One thing I LOVE about this textbook is that each chapter is focused around something that could cause you to have bad listening comprehension in Korean - such as specific types of 받침 sound changes, language from announcements or the news, or very formal speech. There is then additional information explaining the sound changes or how the phrases are used and it is all just very clever and well thought through. The author is a Japanese man who runs a Korean language academy and I can tell that he’s a veteran language learner himself - all his textbooks just make sense
and are amazing for self-learners who want to those tackle tiny little blind spots that come up when you’re learning alone outside of the country where the language is spoken.
The chapter I did today was on nasalization and out of 6 audio clips, I only transcribed 3 properly. It seems like I sucked at hearing nasalized 받침 before today.
The lesson helped me uncover some weaknesses and learn, though!
One specific thing I learned was in the third question. The phrase was:
핵 문제에 관한 기사를 찾는다면 신문사 사이트의 검색란을 이용하세요.
核問題に関する記事を探すなら、新聞社のサイトの検察欄を利用してください。
I can read the Korean sentence and understand it no problem, but when I went to transcribe it I missed some of the particles and even made spelling mistakes. However, I was interested in particular in the fact I did not catch and recognize “핵 문제” but did catch “검색란“, even though they are both nasalized.
Giving it some thought, I did not recognize 검색란 on the first listen, but I did after simply because it’s very close to the Japanese word 検索欄 (kensakuran vs keomsaekran) and I’m vaguely familiar with 받침 rules from exposure to be able to realize what word it is based on that.
With 핵 문제, I heard it and wrote it down as 행 문제, which is how it sounds but isn’t how it’s spelled. The reason why is simply that I wasn’t familiar enough with the phrase 핵 문제 in Korean or Japanese, which didn’t let me hack it like I could with 검색란. 
So, I can conclude that if I’m kinda familiar with a word either from my Korean or Japanese experience, I can recognize it decently even if it has some funky 받침 stuff happening. But, by knowing the rules and knowing that certain consonants before the ㅁ sound undergo sound shifts, I could also work my way backwards to what the actual word should be. I do know the word 핵/核; if I had been cognizant of the fact the ㅇ I was hearing was in fact a ㄱ before a ㅁ, I could’ve deciphered it correctly.

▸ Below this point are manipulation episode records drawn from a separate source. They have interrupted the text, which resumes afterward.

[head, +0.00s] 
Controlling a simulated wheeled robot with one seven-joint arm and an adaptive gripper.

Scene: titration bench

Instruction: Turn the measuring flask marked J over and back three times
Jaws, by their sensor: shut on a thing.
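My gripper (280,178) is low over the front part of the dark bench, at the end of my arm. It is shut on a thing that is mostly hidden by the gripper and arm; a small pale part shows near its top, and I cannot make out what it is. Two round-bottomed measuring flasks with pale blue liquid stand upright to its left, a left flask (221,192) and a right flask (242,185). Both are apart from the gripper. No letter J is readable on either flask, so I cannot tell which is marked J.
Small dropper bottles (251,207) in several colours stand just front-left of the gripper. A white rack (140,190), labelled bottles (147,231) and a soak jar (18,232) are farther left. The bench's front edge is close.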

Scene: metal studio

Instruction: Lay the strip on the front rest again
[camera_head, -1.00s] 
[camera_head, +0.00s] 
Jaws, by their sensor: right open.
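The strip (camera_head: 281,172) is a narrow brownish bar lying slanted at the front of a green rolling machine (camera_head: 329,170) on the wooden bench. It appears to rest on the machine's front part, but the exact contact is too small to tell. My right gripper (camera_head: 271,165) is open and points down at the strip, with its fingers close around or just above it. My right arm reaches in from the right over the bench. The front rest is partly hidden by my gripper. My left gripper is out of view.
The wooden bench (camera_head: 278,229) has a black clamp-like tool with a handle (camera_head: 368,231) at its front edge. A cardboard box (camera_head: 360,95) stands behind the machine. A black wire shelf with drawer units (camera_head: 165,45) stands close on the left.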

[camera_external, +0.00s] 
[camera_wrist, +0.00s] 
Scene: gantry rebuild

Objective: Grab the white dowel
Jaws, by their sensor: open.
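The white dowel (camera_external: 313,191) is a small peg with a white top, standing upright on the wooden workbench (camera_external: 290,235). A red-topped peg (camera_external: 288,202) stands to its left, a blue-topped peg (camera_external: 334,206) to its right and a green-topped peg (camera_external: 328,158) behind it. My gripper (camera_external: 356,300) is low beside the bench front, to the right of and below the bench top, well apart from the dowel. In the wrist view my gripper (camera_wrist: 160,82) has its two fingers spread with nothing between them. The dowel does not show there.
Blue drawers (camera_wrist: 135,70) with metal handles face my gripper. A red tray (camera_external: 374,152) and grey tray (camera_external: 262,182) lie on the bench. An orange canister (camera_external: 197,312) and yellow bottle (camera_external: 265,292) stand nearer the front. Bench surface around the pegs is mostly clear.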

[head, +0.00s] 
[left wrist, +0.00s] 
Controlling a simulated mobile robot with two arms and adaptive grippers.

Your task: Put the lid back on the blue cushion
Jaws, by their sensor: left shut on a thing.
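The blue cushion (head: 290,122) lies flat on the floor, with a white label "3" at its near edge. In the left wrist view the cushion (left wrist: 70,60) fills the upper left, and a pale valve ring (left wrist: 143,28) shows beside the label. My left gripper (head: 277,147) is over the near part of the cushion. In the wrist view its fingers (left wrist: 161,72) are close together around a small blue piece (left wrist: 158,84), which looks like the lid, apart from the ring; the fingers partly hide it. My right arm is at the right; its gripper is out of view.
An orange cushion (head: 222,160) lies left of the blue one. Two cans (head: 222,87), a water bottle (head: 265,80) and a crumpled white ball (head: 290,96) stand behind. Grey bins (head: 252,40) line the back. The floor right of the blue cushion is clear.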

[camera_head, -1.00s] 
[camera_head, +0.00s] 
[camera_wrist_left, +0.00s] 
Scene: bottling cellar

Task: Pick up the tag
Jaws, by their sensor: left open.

That is all to say - knowledge of 받침 sound change rules are important for listening comprehension, so don’t neglect them! 
The book them had some explanations in Japanese about what happens in your mouth that causes the consonants to undergo a shift, as well as several different examples of words and phrases with nasalization and some listening drills.
On the listening drill, I totally could not hear the word 급료 (給料) and thought I was hearing 금욕 (禁欲)…which…lol 


someone take all the BL away from me please. 
The biggest takeaway for me for this supplementary section was how it explicitly covered the particle 만 (だけ) causing words ending in relevant consonants to undergo nasalization.
I knew this but I didn’t reallllly know it?!?
As an example: I like to go interact with some native media after studying in the hopes I encounter what I’ve learned in the wild, and later in the day I was listening to a random Spotify playlist when the kpop song Magnetic by ILLIT came up and and and:
I’ve heard this song a bunch of times (if you’ve been a kpop fan in the year 2024, I bet you have too…
) and more or less understand all the Korean lyrics just from exposure, but there are a few fuzzy parts. At :22 there is the line: “거대한 자석이 된 것만 같아 my heart”, and I never caught the second half of it after 된…but today I heard it and understood, because 것만 is undergoing nasalization and becomes 겅만. I knew that, but I didn’t really know it! Now I can hear it so clearly!
것만 (ことだけ) is a common construction that comes up a lot - but this experience showed me that I wasn’t reliably hearing it until I went out of my way to explicitly review the sound change rule and learn the phonetics behind it. I’m glad I have this textbook to drill that type of thing so that I can hopefully fill the gaps little by little and have my listening catch up to my reading. 
That’s it for today!
Tldr: if you can’t reliably hear things you are able to read, maybe you should learn some phonetics!